Quasiparticle properties of a single alpha particle in cold neutron matter

TL;DR

This paper investigates the in-medium quasiparticle properties of a single alpha particle embedded in a dilute neutron gas, providing insights relevant to nuclear matter in astrophysical and heavy-ion collision contexts.

Contribution

It introduces a simplified impurity model to analyze alpha particle properties in neutron matter using a ladder approximation, extending Fermi polaron analysis to nuclear physics.

Findings

Calculated energy shift of the alpha particle in neutron matter

Determined the effective mass and quasiparticle residue

Analyzed damping rates of the impurity quasiparticle

Abstract

Light clusters such as alpha particles and deuterons are predicted to occur in hot nuclear matter as encountered in intermediate-energy heavy-ion collisions and protoneutron stars.
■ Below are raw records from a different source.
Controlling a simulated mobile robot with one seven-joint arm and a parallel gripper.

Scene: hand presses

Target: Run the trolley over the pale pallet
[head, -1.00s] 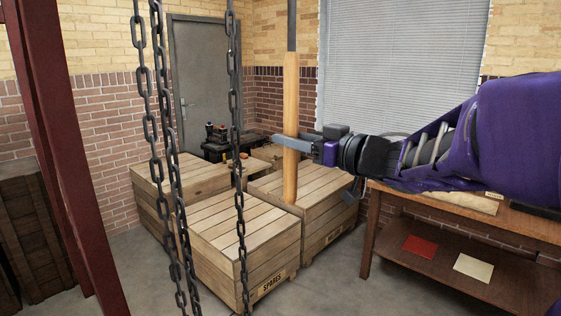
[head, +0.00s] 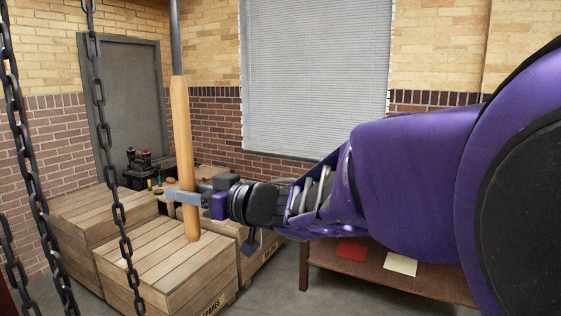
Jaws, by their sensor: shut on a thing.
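My gripper (head: 183,197) is shut around a pale wooden pole (head: 182,125) left of centre. The pole is nearly upright and hangs from a dark rod (head: 175,38) that runs out of the top of the picture. The pole's lower end shows in front of the near crate's top; I cannot tell whether it touches. No trolley body is in view; whatever the rod hangs from is above the picture. I cannot make out a pale pallet among the pale wooden crates.
A near crate (head: 150,262) marked "SPARES" and other pale crates (head: 80,216) stand at lower left. Dark chains (head: 102,100) hang in front of them. A low table (head: 325,265) with red and cream sheets is under my arm. A door (head: 128,95) is behind.

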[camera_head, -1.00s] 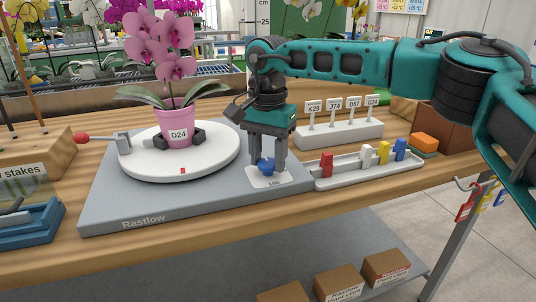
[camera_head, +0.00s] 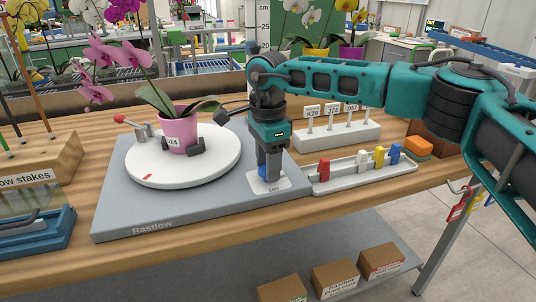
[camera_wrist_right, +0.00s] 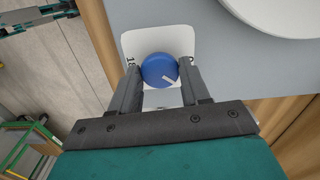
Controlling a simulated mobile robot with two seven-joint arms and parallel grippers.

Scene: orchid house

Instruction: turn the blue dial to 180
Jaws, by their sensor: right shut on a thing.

To examine the in-medium properties of such light clusters, we consider a much simplified system in which like an impurity, a single alpha particle is embedded in a zero-temperature, dilute gas of non-interacting neutrons. By adopting a non-selfconsistent ladder approximation for the effective interaction between the impurity and the gas, which is often used for analyses of Fermi polarons in a gas of ultracold atoms, we calculate the quasiparticle properties of the impurity, i.e., the energy shift, effective mass, quasiparticle residue, and damping rate.